Architizer News
Reverse Engineering the Refrigerator
February 21, 2012
Jihyun Ryou is interested in food preservation. “I’ve learned that we hand over the responsibility of taking care of food to the technology, the refrigerator,” she explains. “We don’t observe the food anymore, and we don’t understand how to treat it,” she adds. To Ryou, design is not about making life easier but about propagating knowledge. Instead of concealing, design reveals time-tested rituals, processes and traditions, finding new ways to elucidate them.
Thus, for her ‘Save Food From the Fridge‘ project, Ryou has crafted a series of food storage contraptions that counter the hidden, black box technology of the refrigerator by relying on “traditional oral knowledge [that] has been accumulated from experience.” More after the jump.
Ryou’s analog appliances explore old kitchen wisdoms. Her distinctive wooden shelves are designed to regulate dryness and humidity, lightness and darkness, and other variables crucial to food preservation, all through simple, natural technologies. Containers of sand are used to keep carrots and leeks upright in their natural positions, miniscule compartments of rice keep spices dry, dangling hooks to dry fresh spice bouquets, and trays and jars of water keep eggplants and bell peppers hydrated and test eggs for freshness (fresh eggs sink!).
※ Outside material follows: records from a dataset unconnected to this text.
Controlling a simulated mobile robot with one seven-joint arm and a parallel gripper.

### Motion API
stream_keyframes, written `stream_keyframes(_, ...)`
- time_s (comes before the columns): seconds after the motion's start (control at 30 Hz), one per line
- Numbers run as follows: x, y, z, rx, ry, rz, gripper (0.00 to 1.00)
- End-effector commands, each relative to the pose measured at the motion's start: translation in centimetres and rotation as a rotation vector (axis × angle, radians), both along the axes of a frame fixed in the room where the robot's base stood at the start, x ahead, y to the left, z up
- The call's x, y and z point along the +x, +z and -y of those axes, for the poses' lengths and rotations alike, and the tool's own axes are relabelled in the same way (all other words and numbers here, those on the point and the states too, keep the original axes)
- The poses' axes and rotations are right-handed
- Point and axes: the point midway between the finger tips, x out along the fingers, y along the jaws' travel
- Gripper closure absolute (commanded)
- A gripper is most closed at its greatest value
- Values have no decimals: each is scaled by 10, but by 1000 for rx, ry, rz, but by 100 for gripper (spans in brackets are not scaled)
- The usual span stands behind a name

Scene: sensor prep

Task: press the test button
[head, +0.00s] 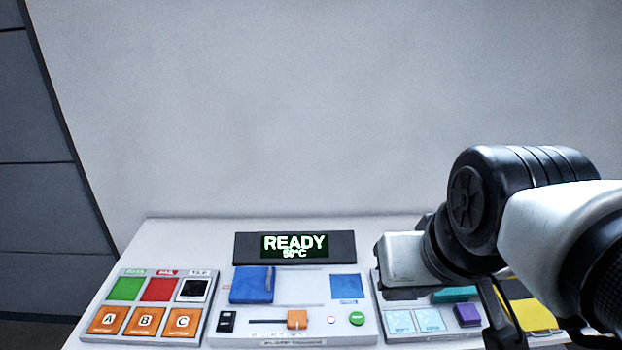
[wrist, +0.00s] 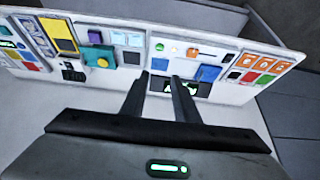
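A small round green button (head: 357,319) sits at the right front of the middle panel (head: 230,339) in the head view. Its label is too small to read, so I cannot confirm it is the test button. In the wrist view, where the bench appears turned around, the green button (wrist: 159,46) shows beyond my fingertips. My gripper (wrist: 160,77) is open, with a gap between its two dark fingers and nothing held. The fingertips appear over the display side of the middle panel, apart from the button. In the head view my arm hides much of the right side.
A display (head: 295,246) reads READY and 50°C. The middle panel also carries an orange slider (head: 297,319), a blue block (head: 252,285) and a blue square (head: 347,287). Orange A, B, C tiles (head: 144,321) lie left. A purple block (head: 467,315) and yellow pad (head: 527,315) lie right.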

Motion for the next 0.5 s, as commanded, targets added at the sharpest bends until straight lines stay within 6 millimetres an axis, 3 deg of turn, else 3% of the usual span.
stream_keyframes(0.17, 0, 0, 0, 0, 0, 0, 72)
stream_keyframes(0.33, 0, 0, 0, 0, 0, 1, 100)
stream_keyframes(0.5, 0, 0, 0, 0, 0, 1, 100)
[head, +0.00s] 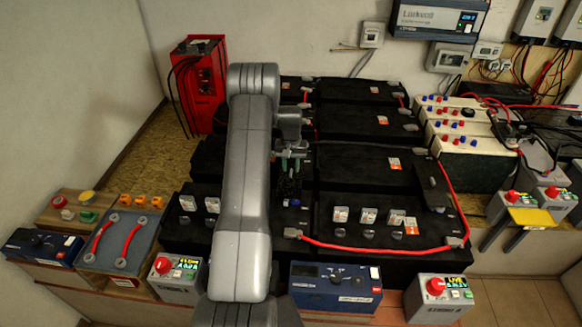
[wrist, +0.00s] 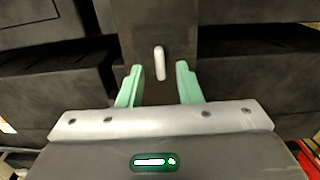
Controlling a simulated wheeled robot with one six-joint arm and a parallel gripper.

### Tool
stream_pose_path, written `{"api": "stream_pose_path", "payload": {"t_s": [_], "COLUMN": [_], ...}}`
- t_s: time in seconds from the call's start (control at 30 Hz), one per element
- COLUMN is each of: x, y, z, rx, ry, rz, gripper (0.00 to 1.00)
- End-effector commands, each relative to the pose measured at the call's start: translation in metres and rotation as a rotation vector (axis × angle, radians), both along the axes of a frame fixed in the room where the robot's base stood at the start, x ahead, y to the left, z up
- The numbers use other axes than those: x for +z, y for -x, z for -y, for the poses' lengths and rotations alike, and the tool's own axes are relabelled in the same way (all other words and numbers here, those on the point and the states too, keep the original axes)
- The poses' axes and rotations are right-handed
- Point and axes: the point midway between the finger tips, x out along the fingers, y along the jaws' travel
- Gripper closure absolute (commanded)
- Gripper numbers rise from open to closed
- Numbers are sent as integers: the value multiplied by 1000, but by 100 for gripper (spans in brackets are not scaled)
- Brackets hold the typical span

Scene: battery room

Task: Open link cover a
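My gripper (wrist: 160,84) is open in the wrist view, with a wide gap between its two green fingers. A small pale upright handle (wrist: 159,63) shows in line with that gap, on a dark panel (wrist: 155,22) that I take to be link cover a. Neither finger appears to touch the handle; the depth between them is hard to tell. In the head view my gripper (head: 291,160) hangs over the black batteries near the middle, and my arm hides much of the area to its left. No label for the cover is readable.
Black batteries (head: 360,168) fill the bench in rows. A similar dark cover (head: 432,185) lies to the right, beside a red cable (head: 370,249). A red charger (head: 200,85) stands behind left. Control boxes (head: 336,287) line the front edge.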

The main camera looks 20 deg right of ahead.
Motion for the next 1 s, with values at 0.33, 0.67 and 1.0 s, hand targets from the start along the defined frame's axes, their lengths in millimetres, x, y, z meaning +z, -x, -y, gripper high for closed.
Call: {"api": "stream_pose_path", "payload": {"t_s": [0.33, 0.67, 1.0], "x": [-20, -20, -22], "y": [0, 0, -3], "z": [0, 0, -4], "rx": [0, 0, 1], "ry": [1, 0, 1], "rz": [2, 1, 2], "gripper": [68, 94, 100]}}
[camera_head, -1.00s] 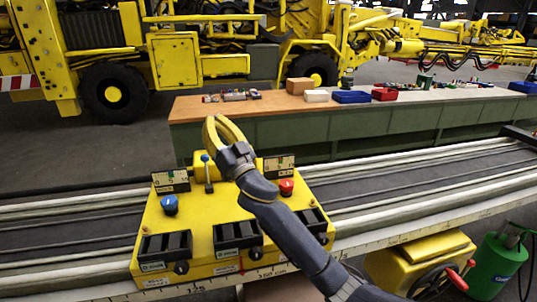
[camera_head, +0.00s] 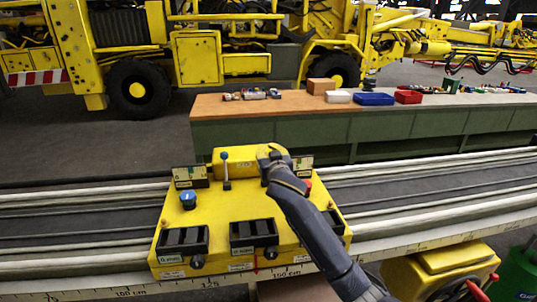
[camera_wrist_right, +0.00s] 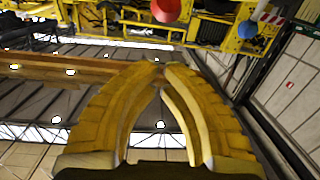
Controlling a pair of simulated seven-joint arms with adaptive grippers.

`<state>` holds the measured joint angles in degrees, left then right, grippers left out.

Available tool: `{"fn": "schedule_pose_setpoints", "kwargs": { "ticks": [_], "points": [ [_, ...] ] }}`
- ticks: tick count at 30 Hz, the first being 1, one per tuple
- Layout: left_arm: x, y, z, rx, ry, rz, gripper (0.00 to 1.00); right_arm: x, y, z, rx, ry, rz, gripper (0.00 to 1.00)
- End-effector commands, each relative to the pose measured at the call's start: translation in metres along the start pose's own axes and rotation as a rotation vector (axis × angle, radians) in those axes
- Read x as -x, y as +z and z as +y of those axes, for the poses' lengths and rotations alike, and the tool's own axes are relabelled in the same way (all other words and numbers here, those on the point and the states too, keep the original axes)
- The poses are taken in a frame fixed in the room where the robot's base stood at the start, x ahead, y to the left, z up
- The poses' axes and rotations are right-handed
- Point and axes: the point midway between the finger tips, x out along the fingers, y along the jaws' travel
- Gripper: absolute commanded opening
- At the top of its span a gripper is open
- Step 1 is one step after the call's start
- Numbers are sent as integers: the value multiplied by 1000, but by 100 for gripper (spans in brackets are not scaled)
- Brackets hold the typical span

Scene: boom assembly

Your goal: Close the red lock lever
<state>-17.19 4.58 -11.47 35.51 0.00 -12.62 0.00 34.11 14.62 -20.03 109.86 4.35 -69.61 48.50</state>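The yellow control box (camera_head: 217,215) carries a lever with a blue ball top (camera_head: 225,155), standing upright. A red knob (camera_head: 308,186) on the box is partly hidden behind my right arm. In the right wrist view a red ball (camera_wrist_right: 166,9) and a blue ball (camera_wrist_right: 247,29) show at the top edge, past the fingertips; I cannot tell whether the red ball is that knob or a lever top. My right gripper (camera_wrist_right: 162,66) has its yellow fingertips together with nothing between them. My left gripper is not in view.
A blue knob (camera_head: 188,199) and several black switch blocks (camera_head: 254,233) are on the box. A green workbench (camera_head: 400,128) with bins stands farther back. A red handle (camera_head: 478,291) shows at the lower right.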

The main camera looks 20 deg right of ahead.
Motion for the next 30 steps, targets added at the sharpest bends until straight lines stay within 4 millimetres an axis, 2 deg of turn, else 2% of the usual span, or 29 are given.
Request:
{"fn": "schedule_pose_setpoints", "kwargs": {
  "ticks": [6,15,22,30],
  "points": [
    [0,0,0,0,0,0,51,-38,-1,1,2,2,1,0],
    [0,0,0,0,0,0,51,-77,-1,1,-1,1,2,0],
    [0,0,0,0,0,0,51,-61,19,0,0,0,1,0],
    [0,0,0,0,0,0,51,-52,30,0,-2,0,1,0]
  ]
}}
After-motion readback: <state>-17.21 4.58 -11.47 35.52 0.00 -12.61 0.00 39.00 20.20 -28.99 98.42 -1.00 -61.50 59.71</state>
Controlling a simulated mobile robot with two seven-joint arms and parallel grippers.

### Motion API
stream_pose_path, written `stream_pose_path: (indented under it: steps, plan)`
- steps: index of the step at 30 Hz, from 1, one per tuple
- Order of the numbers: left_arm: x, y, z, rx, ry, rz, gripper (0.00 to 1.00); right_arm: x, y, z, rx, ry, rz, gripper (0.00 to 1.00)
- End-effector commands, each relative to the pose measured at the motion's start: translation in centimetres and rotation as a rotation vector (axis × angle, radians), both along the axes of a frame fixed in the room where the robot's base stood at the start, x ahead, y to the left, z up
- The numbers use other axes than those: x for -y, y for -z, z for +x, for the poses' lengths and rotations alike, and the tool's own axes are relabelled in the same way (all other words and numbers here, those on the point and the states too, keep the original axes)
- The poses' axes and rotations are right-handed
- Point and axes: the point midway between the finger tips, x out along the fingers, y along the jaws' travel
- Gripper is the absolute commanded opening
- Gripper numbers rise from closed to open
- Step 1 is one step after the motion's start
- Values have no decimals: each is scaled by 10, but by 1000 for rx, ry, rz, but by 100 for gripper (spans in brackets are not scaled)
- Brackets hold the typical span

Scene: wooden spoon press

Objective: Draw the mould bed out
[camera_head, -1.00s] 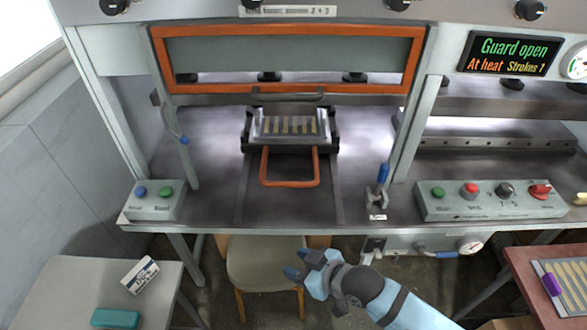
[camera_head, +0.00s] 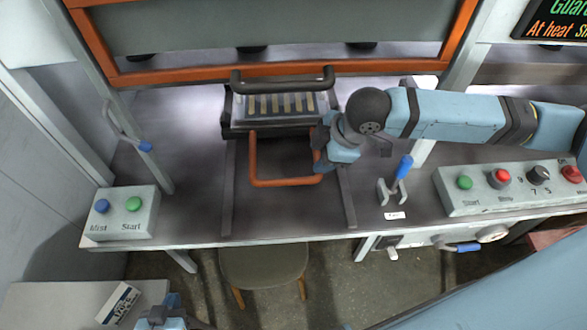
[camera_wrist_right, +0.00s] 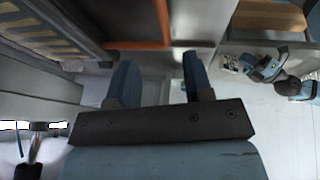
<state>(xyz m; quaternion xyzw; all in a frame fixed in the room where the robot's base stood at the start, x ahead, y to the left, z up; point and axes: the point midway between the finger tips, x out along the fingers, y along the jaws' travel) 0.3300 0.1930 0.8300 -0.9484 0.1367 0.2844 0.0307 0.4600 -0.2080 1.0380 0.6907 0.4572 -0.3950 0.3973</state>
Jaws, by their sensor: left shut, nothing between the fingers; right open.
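The mould bed (camera_head: 232,122) is a dark tray bearing a plate with several pale wooden strips (camera_head: 280,105). It sits at the back of two rails on the press table, under the raised guard. Its orange U-shaped handle (camera_head: 254,165) sticks out toward the front. My right gripper (camera_head: 319,150) is open beside the handle's right arm. The right wrist view shows its open fingers (camera_wrist_right: 160,83) with the orange bar (camera_wrist_right: 138,45) beyond their tips, not clearly between them. My left gripper (camera_head: 165,312) is shut and empty at the bottom edge, low in front of the table.
The orange-framed guard (camera_head: 270,72) is up. A blue-handled lever (camera_head: 402,168) stands right of the rails. Button boxes sit at the front left (camera_head: 122,212) and right (camera_head: 510,188). A stool (camera_head: 262,265) stands below the table's front edge. The rails before the bed are clear.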

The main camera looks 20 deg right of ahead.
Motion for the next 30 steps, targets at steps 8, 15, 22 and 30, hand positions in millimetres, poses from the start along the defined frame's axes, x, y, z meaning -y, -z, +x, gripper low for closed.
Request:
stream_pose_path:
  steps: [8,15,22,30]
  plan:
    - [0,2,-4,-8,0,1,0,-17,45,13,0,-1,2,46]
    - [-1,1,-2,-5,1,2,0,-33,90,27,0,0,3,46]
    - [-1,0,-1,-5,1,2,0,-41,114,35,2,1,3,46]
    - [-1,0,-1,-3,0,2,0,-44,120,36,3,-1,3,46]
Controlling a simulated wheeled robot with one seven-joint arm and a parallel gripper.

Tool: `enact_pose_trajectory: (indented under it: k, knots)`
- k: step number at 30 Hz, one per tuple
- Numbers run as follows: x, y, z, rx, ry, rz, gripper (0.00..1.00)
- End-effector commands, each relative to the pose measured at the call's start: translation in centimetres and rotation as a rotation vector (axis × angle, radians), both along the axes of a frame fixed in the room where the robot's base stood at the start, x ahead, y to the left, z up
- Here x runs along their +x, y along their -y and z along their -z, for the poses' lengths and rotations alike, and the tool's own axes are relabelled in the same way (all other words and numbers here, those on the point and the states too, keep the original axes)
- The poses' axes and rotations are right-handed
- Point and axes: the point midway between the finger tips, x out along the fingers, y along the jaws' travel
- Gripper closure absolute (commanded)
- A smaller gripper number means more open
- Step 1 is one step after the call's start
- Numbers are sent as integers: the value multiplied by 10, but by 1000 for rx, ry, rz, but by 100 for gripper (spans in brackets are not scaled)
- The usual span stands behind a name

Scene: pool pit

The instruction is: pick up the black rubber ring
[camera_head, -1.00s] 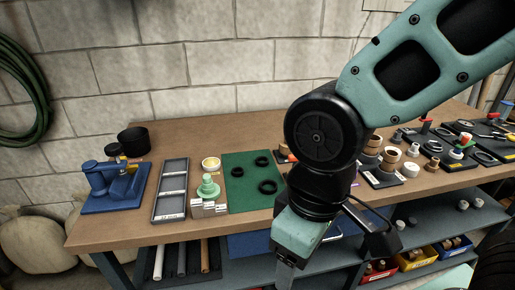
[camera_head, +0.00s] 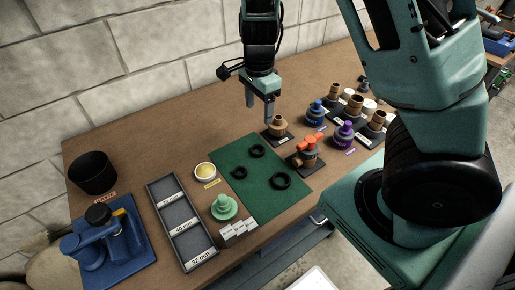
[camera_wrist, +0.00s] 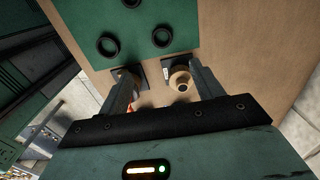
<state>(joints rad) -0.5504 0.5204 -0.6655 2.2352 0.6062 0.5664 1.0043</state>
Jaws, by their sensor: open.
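Three black rubber rings lie flat and apart on the green mat (camera_head: 226,160): one near the back (camera_head: 257,152), one at the left (camera_head: 239,173) and a larger-looking one at the front right (camera_head: 282,181). Which one is meant, I cannot tell. In the wrist view, two rings show whole, at the left (camera_wrist: 108,44) and at the right (camera_wrist: 161,36); a third (camera_wrist: 131,3) is cut by the top edge. My gripper (camera_head: 258,106) is open and empty, pointing down above the bench behind the mat. It touches no ring.
A green knob (camera_head: 223,207), yellow-filled cup (camera_head: 205,171) and grey tray (camera_head: 160,205) stand left. More fittings crowd the right. Bare bench lies behind the mat.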

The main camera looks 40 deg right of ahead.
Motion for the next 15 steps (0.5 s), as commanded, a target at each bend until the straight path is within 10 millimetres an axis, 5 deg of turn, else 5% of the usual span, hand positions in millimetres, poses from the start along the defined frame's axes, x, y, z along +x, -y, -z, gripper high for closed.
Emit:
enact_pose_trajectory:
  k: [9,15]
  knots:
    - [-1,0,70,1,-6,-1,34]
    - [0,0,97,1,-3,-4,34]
Ryou’s pleasant-looking contraptions appear like elementary school science experiments, equal parts functional and pedagogical.
Whether or not these petit wall hangings will find a place in the typical American pantry is another story, but Ryou’s project teases out one of the most critical roles of design, to teach us how to live responsibly. As Ryou writes, “My design is a tool to implement that knowledge in a tangible way and slowly it changes the bigger picture of society. I believe that once people are given a tool that triggers their minds and requires a mental effort to use it, new traditions and new rituals can be introduced into our culture.”